Abstract

We increasingly live in cyber-physical spaces: spaces that are both physical and digital, and where the two aspects are intertwined. Cyber-physical spaces may exhibit a range of behaviors, from smart control of heating, ventilation, and light to visionary multi-functional living spaces that can be spatially re-organized in a dynamic way. In contrast to traditional physical environments, cyber-physical spaces often exhibit dynamic behaviors: they can change over time and react to changes occurring in space. Current design of spaces, however, does not normally accommodate the cyber aspects of modern spatial environments and does not capture their dynamic behavior. Spatial design, although done with CAD tools and following certain international processes and standards, such as Building Information Modelling (BIM), largely produces syntactic descriptions of spaces which lack dynamic semantics. As a consequence, designs cannot be automatically (and formally) analyzed with respect to various requirements emerging from dynamic cyber-physical spaces; safety, security or reliability requirements being typical examples of this. This paper will show an avenue for research which can be characterized as rethinking the design of spatial environments, i.e., dynamic cyber-physical spaces, from a software engineering perspective.
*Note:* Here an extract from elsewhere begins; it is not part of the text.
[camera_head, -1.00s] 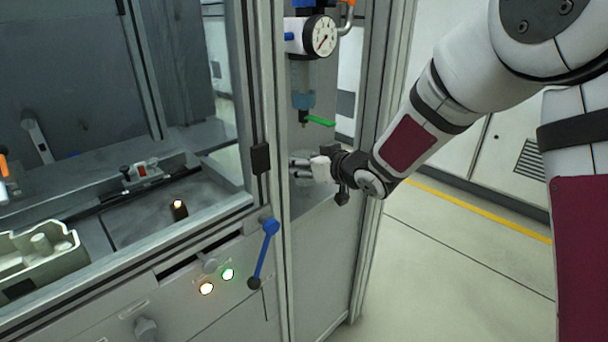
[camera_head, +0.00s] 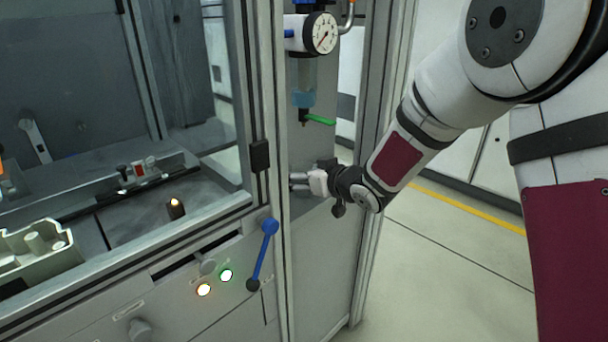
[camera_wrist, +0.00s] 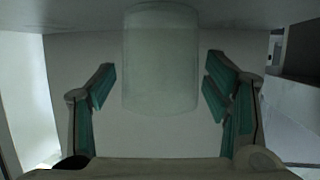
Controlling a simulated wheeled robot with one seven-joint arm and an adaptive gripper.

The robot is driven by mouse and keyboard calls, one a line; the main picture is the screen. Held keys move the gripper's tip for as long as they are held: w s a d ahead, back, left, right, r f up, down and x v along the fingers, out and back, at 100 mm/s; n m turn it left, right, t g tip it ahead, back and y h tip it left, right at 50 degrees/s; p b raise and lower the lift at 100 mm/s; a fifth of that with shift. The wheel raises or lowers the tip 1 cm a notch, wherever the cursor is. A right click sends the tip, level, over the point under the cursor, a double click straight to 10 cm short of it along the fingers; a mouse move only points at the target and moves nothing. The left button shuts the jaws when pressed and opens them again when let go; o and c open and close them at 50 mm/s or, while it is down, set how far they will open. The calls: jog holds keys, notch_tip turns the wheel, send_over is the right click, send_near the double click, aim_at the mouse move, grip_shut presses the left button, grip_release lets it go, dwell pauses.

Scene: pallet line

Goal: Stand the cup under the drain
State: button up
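The drain (camera_head: 303,122) is the small outlet under the filter's blue bowl (camera_head: 303,98), with a green lever (camera_head: 320,120) beside it. My gripper (camera_head: 298,181) is below the drain, inside the narrow bay. In the wrist view, a pale translucent cup (camera_wrist: 160,65) lies between the fingers of my gripper (camera_wrist: 158,92). The fingers are apart, with a visible gap on each side of the cup. The cup's far end meets a pale surface at the top of that view. I cannot make out the cup in the head view.
A pressure gauge (camera_head: 321,33) sits above the filter. Frame posts (camera_head: 368,150) border the bay on the right and a dark latch (camera_head: 260,156) is on the left post. A blue lever (camera_head: 263,255) stands on the lower panel. Open floor (camera_head: 450,270) lies to the right.

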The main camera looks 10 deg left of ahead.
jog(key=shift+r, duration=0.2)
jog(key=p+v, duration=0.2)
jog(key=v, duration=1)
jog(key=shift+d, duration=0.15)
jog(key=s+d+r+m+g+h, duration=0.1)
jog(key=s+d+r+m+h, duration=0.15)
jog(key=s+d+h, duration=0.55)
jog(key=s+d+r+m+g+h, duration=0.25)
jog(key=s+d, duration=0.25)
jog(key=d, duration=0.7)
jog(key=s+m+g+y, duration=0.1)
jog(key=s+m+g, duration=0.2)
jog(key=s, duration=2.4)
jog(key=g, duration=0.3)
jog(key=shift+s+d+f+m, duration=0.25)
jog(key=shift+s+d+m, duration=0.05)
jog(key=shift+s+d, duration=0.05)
We outline our approach where formally analyzable models may be automatically extracted from BIM depending on the analysis required, and then checked against formally specified requirements, both regarding static and dynamic properties of the design, prior to the construction phase (at design time). To realize automated operational management, these models can also be used during operation to continuously check satisfaction of the requirements when changes occur, and possibly enforce their satisfaction through self-adaptive strategies (at run-time).